-- What the exercise asks --
Your task is to copy the listing exactly, with the pictures left out.

-- Recorded information --

-=-=-=-=-

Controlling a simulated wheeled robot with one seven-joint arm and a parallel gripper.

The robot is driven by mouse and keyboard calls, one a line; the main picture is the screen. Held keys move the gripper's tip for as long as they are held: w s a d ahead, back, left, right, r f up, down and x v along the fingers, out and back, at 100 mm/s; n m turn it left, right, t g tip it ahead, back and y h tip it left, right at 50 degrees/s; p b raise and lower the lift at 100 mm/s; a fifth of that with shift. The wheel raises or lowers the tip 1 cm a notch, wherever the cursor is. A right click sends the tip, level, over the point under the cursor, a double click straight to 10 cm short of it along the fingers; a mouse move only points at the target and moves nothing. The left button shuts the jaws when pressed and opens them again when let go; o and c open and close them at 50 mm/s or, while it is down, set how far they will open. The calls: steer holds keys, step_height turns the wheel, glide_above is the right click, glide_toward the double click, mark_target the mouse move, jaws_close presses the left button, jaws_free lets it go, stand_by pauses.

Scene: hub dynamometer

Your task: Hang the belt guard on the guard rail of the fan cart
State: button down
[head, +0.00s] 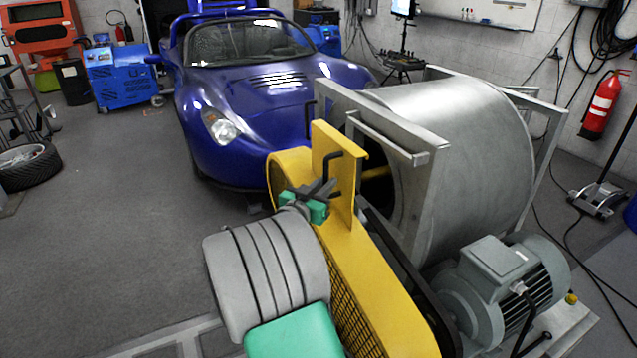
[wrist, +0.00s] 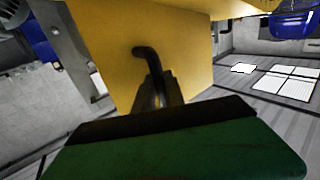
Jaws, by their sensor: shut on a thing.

-=-=-=-=-

-- Completed exercise --
Controlling a simulated wheeled robot with one seven-joint arm and a parallel gripper.

The robot is driven by mouse and keyboard calls, one a line; the main picture is the screen. Held keys move the gripper's tip for as long as they are held: w s a d ahead, back, left, right, r f up, down and x v along the fingers, out and back, at 100 mm/s; n m turn it left, right, t g tip it ahead, back and y h tip it left, right at 50 degrees/s; p b raise and lower the lift at 100 mm/s; a fifth of that with shift. The wheel raises or lowers the tip 1 cm a notch, wherever the cursor is. A right click sends the tip, level, over the point under the cursor, a double click straight to 10 cm short of it along the fingers; a mouse move only points at the target and moves nothing. The left button shuts the jaws when pressed and opens them again when let go; o and c open and close them at 50 mm/s or, while it is down, set how far they will open. The calls: steer holds keys, step_height turns the wheel, glide_above is the right click, glide_toward the double click, mark_target the mouse move, jaws_close presses the left button, jaws_free lets it go, stand_by pauses.

Scene: hub dynamometer

Your task: Hang the belt guard on the guard rail of the fan cart
State: button down
[head, +0.00s] 
[wrist, +0.00s] 
Jaws, by their sensor: shut on a thing.

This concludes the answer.